**Written problem**
Reproduce exactly the final portion of the data: every line from the one containing "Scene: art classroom" through the last line, inclusive.
━━━━━ Provided data ━━━━━
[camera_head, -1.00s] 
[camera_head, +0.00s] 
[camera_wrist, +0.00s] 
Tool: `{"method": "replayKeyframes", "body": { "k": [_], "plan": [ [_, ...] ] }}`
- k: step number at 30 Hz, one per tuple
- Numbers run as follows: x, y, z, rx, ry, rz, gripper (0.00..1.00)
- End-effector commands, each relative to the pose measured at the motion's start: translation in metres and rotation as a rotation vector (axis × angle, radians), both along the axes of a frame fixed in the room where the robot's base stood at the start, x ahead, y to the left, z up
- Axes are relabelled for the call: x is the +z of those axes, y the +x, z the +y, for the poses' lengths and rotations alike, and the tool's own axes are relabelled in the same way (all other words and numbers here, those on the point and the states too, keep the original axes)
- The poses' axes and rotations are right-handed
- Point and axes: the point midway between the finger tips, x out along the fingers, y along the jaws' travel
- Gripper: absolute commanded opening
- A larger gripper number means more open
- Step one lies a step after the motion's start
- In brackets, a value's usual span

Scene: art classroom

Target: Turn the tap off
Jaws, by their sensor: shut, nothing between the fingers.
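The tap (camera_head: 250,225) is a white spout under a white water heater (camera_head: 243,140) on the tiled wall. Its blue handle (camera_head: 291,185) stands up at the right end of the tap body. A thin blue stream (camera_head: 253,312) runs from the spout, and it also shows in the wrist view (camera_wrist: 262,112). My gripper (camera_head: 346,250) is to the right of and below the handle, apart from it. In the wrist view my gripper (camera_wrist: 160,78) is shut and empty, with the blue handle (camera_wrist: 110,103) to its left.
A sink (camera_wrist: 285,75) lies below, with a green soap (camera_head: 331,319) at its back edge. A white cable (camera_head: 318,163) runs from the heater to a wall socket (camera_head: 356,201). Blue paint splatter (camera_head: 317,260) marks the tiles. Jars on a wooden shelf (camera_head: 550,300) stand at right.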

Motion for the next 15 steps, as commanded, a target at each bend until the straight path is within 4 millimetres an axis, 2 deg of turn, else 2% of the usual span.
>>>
━━━━━
**Finished task**
Scene: art classroom

Target: Turn the tap off
Jaws, by their sensor: shut, nothing between the fingers.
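The tap (camera_head: 250,225) is a white spout under a white water heater (camera_head: 243,140) on the tiled wall. Its blue handle (camera_head: 291,185) stands up at the right end of the tap body. A thin blue stream (camera_head: 253,312) runs from the spout, and it also shows in the wrist view (camera_wrist: 262,112). My gripper (camera_head: 346,250) is to the right of and below the handle, apart from it. In the wrist view my gripper (camera_wrist: 160,78) is shut and empty, with the blue handle (camera_wrist: 110,103) to its left.
A sink (camera_wrist: 285,75) lies below, with a green soap (camera_head: 331,319) at its back edge. A white cable (camera_head: 318,163) runs from the heater to a wall socket (camera_head: 356,201). Blue paint splatter (camera_head: 317,260) marks the tiles. Jars on a wooden shelf (camera_head: 550,300) stand at right.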

Motion for the next 15 steps, as commanded, a target at each bend until the straight path is within 4 millimetres an axis, 2 deg of turn, else 2% of the usual span.
>>>

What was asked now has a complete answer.